Robot state and action records:
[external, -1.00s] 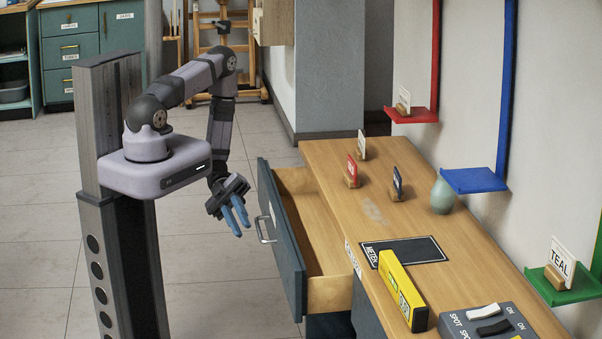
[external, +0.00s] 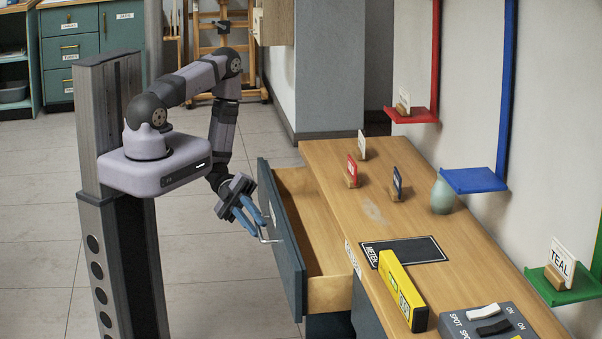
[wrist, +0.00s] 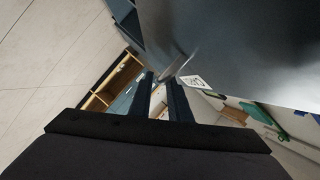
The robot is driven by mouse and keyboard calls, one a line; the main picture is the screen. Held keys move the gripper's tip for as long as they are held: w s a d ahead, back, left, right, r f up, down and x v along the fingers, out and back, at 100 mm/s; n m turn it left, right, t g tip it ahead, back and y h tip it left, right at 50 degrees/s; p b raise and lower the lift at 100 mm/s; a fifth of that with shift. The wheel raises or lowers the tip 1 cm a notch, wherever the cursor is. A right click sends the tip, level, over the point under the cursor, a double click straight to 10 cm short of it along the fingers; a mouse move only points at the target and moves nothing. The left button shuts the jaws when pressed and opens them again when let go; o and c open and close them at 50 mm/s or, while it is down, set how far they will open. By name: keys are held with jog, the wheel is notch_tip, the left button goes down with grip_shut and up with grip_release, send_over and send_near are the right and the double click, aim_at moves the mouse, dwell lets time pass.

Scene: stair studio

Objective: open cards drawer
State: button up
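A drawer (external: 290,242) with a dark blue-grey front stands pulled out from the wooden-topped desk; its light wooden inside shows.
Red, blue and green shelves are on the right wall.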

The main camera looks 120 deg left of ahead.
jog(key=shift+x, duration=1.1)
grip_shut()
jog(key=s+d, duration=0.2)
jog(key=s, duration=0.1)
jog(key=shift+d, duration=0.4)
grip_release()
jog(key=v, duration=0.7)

--

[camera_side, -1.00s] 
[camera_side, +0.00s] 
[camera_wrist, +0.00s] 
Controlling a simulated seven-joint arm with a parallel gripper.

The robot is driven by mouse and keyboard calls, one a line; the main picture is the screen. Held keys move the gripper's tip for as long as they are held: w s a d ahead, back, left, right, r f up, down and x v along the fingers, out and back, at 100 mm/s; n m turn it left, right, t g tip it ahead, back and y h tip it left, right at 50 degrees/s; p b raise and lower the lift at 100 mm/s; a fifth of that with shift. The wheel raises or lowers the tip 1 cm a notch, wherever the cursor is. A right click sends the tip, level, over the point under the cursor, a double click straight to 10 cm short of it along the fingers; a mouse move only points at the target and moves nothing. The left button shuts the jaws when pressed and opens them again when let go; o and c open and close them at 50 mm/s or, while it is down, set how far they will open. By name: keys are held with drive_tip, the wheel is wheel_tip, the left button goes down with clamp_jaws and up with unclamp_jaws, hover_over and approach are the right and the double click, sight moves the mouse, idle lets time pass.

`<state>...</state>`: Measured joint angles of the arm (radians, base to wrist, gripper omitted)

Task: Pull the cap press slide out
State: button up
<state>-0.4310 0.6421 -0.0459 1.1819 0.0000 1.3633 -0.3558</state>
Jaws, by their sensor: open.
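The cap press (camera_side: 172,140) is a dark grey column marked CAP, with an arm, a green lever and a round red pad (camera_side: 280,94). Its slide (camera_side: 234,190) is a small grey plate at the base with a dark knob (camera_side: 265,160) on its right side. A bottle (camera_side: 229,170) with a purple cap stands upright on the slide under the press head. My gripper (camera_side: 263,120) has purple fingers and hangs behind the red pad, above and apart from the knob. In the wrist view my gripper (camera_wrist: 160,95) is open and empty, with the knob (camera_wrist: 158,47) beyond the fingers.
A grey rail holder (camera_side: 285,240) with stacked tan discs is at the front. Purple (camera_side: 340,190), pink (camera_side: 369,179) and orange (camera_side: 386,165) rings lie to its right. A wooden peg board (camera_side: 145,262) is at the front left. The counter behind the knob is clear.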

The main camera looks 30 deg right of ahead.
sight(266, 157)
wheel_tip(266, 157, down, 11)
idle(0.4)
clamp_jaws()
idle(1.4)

## Exercise objective
Using the listing above, return all lines where the word "joint" occurs.

## Written response
Controlling a simulated seven-joint arm with a parallel gripper.
`<state>...</state>`: Measured joint angles of the arm (radians, base to wrist, gripper omitted)

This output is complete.